Using pages 1 and 4 of the datasheet for the AD654, connect the components as shown. Note that 'Vs' indicates voltage supply, so '+Vs' is +5V and '-Vs' is ground. '+Vin' is the signal coming from the Analog Discovery AWG Channel 1 pin, labeled 'input' in the schematic.
Turn on the Voltage function from the Waveforms main window (image 2). Click V+ to 'ON', connect the red V+ wire from the Discovery header to pin 8 on the AD654, then turn it on. Using the Discovery's AWG channel 1, output a 1VDC signal (image 3) and plug it into pin 4 of the AD654. You should get a readout on the scope like image 4.
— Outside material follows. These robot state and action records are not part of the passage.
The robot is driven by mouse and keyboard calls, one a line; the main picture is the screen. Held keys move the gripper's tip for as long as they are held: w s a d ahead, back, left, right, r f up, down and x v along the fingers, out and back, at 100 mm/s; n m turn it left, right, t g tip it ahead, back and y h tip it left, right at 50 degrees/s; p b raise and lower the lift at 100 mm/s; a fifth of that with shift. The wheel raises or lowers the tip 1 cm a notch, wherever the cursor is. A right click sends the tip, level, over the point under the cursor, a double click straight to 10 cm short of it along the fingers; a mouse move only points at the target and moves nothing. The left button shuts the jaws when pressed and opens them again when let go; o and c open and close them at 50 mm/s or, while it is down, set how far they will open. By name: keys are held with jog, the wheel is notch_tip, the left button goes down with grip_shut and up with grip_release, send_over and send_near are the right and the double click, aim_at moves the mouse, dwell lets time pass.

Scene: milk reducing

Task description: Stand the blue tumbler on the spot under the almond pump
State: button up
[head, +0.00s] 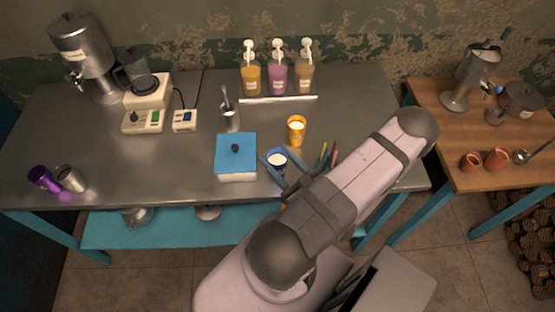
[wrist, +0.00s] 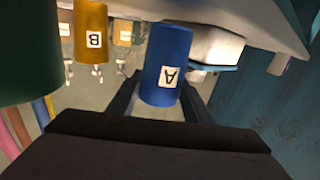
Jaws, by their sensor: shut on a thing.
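The blue tumbler (head: 277,160) holds white liquid and stands upright between the fingers of my gripper (head: 279,169), near the table's front edge. In the wrist view the tumbler (wrist: 167,55) carries a label "A", seen upside down, with a finger on each side. My gripper is shut on it. I cannot tell whether its base touches the table. Three pump bottles stand at the back: yellow (head: 251,77), pink-purple (head: 277,77) and tan (head: 303,77). Their labels are too small to read, so I cannot tell which is almond. A pale strip (head: 278,99) lies in front of them.
A yellow tumbler (head: 296,130), marked "B" in the wrist view (wrist: 92,38), stands just behind the blue one. A blue-lidded box (head: 236,160) is close on the left, pens (head: 327,156) on the right. A metal cup with utensils (head: 229,118) stands behind the box.

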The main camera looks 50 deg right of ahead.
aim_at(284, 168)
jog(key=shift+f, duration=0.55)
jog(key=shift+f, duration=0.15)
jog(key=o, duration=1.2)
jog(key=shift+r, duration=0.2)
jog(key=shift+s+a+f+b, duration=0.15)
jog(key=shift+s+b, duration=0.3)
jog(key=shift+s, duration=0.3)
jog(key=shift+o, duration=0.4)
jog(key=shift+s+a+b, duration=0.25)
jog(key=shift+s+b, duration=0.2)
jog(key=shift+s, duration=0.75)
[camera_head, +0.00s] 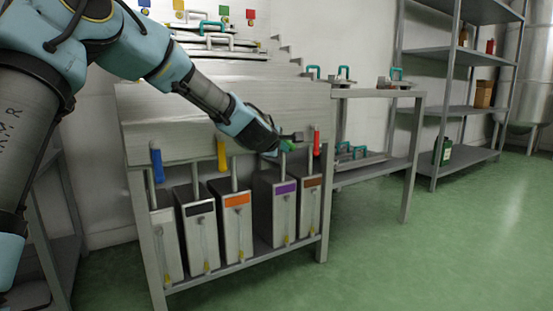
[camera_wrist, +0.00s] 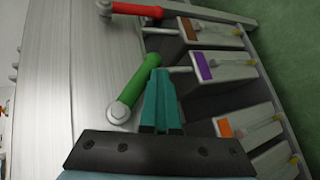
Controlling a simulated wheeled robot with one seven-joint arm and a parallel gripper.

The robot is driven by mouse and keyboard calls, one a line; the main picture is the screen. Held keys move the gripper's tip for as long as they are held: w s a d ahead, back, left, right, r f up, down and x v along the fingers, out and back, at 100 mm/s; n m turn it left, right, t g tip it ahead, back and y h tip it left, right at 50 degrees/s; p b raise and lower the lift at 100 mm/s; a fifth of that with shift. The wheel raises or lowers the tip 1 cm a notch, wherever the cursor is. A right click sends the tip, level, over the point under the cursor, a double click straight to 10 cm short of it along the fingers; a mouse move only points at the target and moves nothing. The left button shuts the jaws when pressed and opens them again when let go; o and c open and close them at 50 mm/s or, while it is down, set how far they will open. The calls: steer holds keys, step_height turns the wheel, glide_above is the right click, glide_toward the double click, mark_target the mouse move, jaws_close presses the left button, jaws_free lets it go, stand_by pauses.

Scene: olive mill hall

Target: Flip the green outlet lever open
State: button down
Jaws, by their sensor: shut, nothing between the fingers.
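The green lever (camera_wrist: 138,80) shows clearly in the wrist view. Its round pivot (camera_wrist: 119,112) sits on the metal front panel, and its handle slants away at an angle, unlike the straight-hanging red lever (camera_wrist: 137,10). My gripper (camera_wrist: 157,76) is shut and empty. Its teal fingers lie right beside the free end of the green handle, on the side of the orange-labelled container; I cannot tell whether they touch it. In the head view my gripper (camera_head: 285,138) is at the panel's right part, left of the red lever (camera_head: 316,143), and mostly hides the green lever.
A blue lever (camera_head: 157,165) and a yellow lever (camera_head: 222,153) hang farther left on the panel. Several metal containers, one with a purple label (camera_head: 285,188), one with an orange label (camera_head: 238,200), stand on the shelf below. Green floor (camera_head: 450,240) to the right is clear.

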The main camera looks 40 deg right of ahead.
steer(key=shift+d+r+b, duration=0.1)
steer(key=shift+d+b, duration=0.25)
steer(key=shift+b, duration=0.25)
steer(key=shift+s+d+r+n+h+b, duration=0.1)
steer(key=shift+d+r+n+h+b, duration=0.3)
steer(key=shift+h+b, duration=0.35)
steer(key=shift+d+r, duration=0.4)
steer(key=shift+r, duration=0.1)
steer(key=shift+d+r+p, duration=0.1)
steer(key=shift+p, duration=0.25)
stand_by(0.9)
Next we add the first OP482. The first part is a simple voltage follower or buffer. Since op-amps are active components, we will get a boost in current from this part. Next we add an active low-pass filter set to cutoff at approximately 50kHz, which is high enough to allow our signal to pass through but low enough to filter out random high frequency noise we don't want. When connecting the OP482, connect the Discovery's red V+ wire to pin 4 and the white V- wire to pin 11. Turn on the power supply (like in image 2, but both channels this time) before turning on AWG 1 with the signal. Set AWG 1 to an amplitude of 500mV this time. Your scope should look something image 5.
Step 4: Differentiator and Envelope Detector
The theory behind most of these parts is a bit much to get into here. Again, check out wikipedia for the differentiator (note that this one is active because of the op-amp) and the envelope detector explanations. In short, the differentiator, believe it or not, differentiates the signal (think calculus and it makes total sense). As the input signal rises or falls quickly (high frequency), the output amplitude increases. As the input rises or falls slowly (low frequency), the output amplitude decreases closer to 0. This has the interesting effect of turning the FM signal into an AM signal. See the o-scope display in image 2 for a comparison (scope CH 1 to pin 14 of the OP482 and CH 2 to pin 8).
The envelope detector detects only the top edge of the signal, so as the amplitude rises and falls, so will the signal coming out of the envelope detector. See image 3 for an example (CH 1 to pin 8 of OP482 and CH 2 to cathode of 1N4001 diode).
Step 5: Filtering
The signal from the envelope detector doesn't have much amplitude and contains quite a bit of noise. So we add several filters to both clarify and boost the signal. Look at the o-scope display in image 2. The red CH 1 signal is a 25kHz carrier with a 1kHz modulation frequency, amplitude of 500mV and index of 10%. These settings are all under the advanced tab on the Analog Discovery AWG tool (see image 3) if you would like to generate the signal yourself. This signal then is inserted into the input of the differentiator, bypassing the modulation circuit for now. The blue CH 2 is the output of the envelope detector, before any filtering. Do you see the scale on the left of the display in image 2? Each division is 20mV for CH 2. Most scopes will let you choose different scales for each channel, and here the scale for CH 1 is 200mV/div, larger by a factor of 10. With these two signals on a scale of 200mV/div, you would barely be able to see the output of the envelope detector because it is so weak. You can also see the noise in the signal as well in image 2. We need to filter that out and amplify the signal by a fair amount. We will also be running the signal through a band-pass filter to only allow audible frequencies between 200Hz and 2kHz to pass.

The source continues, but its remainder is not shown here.